__Stated goal__
Search the data for the word "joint". Reproduce every line where it is found.

__Dataset extract__
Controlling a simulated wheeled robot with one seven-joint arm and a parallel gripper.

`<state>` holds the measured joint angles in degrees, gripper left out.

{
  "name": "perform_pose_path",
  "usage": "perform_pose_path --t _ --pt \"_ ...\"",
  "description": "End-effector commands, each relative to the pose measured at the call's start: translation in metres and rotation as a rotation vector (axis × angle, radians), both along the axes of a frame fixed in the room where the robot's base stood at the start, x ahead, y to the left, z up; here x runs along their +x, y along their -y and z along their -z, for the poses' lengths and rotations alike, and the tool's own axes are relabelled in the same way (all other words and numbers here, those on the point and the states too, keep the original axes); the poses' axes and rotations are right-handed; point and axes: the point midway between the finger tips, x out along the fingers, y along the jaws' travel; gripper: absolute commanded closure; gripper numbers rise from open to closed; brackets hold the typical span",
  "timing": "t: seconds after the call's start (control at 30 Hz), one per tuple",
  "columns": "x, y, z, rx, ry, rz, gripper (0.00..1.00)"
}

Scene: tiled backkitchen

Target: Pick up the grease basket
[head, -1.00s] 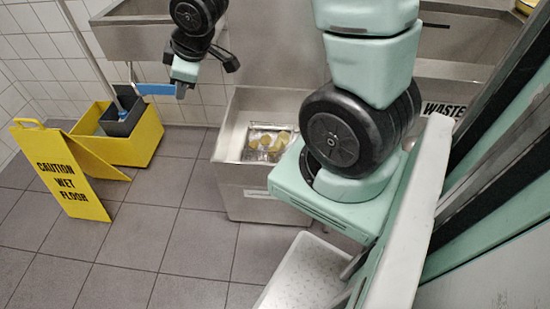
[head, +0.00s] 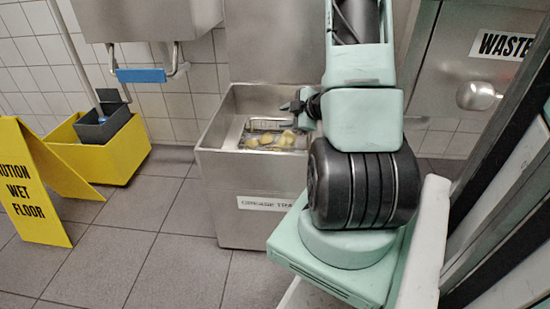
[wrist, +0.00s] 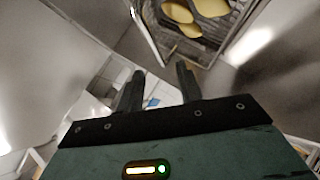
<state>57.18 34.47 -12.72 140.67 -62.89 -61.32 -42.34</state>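The grease basket (head: 262,125) is a wire basket inside the open steel grease trap box (head: 225,170). Several yellow pieces (head: 285,139) lie in it. In the wrist view the basket (wrist: 236,12) shows at the top with the yellow pieces (wrist: 209,8). My gripper (head: 288,113) is at the right side of the box opening, above or beside the basket. In the wrist view my gripper (wrist: 158,72) has two dark fingers apart with nothing between them. The basket lies beyond the fingertips, and I see no contact. My arm hides the right part of the box.
A yellow wet floor sign (head: 40,190) and a yellow mop bucket (head: 125,150) stand on the left. A steel sink (head: 150,20) with a blue-marked lever (head: 141,75) hangs above. A waste unit (head: 450,70) is at the right. The tiled floor (head: 170,265) in front is clear.

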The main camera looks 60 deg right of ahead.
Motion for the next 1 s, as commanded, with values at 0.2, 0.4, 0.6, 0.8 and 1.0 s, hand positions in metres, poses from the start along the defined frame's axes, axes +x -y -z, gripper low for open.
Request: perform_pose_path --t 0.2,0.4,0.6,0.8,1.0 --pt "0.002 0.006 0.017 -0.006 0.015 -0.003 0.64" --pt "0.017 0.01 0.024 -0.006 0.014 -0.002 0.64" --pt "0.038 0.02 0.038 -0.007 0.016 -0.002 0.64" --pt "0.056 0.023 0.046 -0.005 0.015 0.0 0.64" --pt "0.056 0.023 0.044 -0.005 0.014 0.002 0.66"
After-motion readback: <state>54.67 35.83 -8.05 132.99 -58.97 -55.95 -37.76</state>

__Task output__
Controlling a simulated wheeled robot with one seven-joint arm and a parallel gripper.
`<state>` holds the measured joint angles in degrees, gripper left out.

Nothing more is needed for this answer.